**Problem:** In your copy, leave out the pictures; write out all the data exactly.
-------------------------
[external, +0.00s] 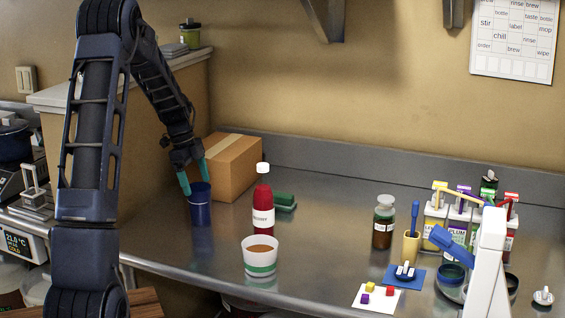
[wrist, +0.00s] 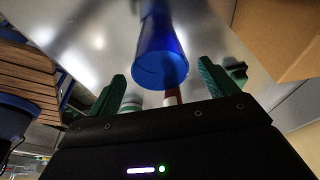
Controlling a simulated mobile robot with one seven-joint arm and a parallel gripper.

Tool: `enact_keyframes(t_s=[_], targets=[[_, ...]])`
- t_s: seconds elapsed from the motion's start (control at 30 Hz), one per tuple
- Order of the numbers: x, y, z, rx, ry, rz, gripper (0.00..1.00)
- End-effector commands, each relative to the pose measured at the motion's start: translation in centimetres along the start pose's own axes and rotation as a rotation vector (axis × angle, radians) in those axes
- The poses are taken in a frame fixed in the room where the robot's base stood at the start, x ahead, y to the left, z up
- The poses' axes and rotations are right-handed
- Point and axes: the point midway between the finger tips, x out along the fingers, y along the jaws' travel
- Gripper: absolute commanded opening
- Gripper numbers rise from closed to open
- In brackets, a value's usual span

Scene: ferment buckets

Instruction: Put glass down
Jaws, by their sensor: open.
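The blue glass (external: 200,206) stands upright on the metal counter (external: 330,215), left of the red bottle. My gripper (external: 193,183) is above and around the rim of the glass, with one teal finger on each side. In the wrist view the blue glass (wrist: 162,55) lies ahead between the two spread green fingers (wrist: 163,88), with gaps on both sides. My gripper is open and does not hold the glass. The glass's base is at the counter surface in the external view.
A cardboard box (external: 233,165) stands just behind the glass. A red bottle (external: 263,205), a cup of brown liquid (external: 260,262) and a green sponge (external: 285,200) are to the right. The counter's front edge is close; bare counter lies between glass and cup.

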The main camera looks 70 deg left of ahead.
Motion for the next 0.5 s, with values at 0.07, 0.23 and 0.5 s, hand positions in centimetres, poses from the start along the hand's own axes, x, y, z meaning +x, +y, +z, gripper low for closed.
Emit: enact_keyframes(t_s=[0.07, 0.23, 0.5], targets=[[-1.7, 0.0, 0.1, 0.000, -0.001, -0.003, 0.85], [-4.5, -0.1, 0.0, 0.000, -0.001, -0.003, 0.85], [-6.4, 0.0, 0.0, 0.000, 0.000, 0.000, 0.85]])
-------------------------
**Reply:**
[external, +0.00s] 
[wrist, +0.00s] 
Controlling a simulated mobile robot with one seven-joint arm and a parallel gripper.

Tool: `enact_keyframes(t_s=[_], targets=[[_, ...]])`
- t_s: seconds elapsed from the motion's start (control at 30 Hz), one per tuple
- Order of the numbers: x, y, z, rx, ry, rz, gripper (0.00..1.00)
- End-effector commands, each relative to the pose measured at the motion's start: translation in centimetres along the start pose's own axes and rotation as a rotation vector (axis × angle, radians) in those axes
- The poses are taken in a frame fixed in the room where the robot's base stood at the start, x ahead, y to the left, z up
- The poses' axes and rotations are right-handed
- Point and axes: the point midway between the finger tips, x out along the fingers, y along the jaws' travel
- Gripper: absolute commanded opening
- Gripper numbers rise from closed to open
- In brackets, a value's usual span

Scene: ferment buckets

Instruction: Put glass down
Jaws, by their sensor: open.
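The blue glass (external: 200,206) stands upright on the metal counter (external: 330,215), left of the red bottle. My gripper (external: 193,183) is above and around the rim of the glass, with one teal finger on each side. In the wrist view the blue glass (wrist: 162,55) lies ahead between the two spread green fingers (wrist: 163,88), with gaps on both sides. My gripper is open and does not hold the glass. The glass's base is at the counter surface in the external view.
A cardboard box (external: 233,165) stands just behind the glass. A red bottle (external: 263,205), a cup of brown liquid (external: 260,262) and a green sponge (external: 285,200) are to the right. The counter's front edge is close; bare counter lies between glass and cup.

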The main camera looks 70 deg left of ahead.
Motion for the next 0.5 s, with values at 0.07, 0.23 and 0.5 s, hand positions in centimetres, poses from the start along the hand's own axes, x, y, z meaning +x, +y, +z, gripper low for closed.
Emit: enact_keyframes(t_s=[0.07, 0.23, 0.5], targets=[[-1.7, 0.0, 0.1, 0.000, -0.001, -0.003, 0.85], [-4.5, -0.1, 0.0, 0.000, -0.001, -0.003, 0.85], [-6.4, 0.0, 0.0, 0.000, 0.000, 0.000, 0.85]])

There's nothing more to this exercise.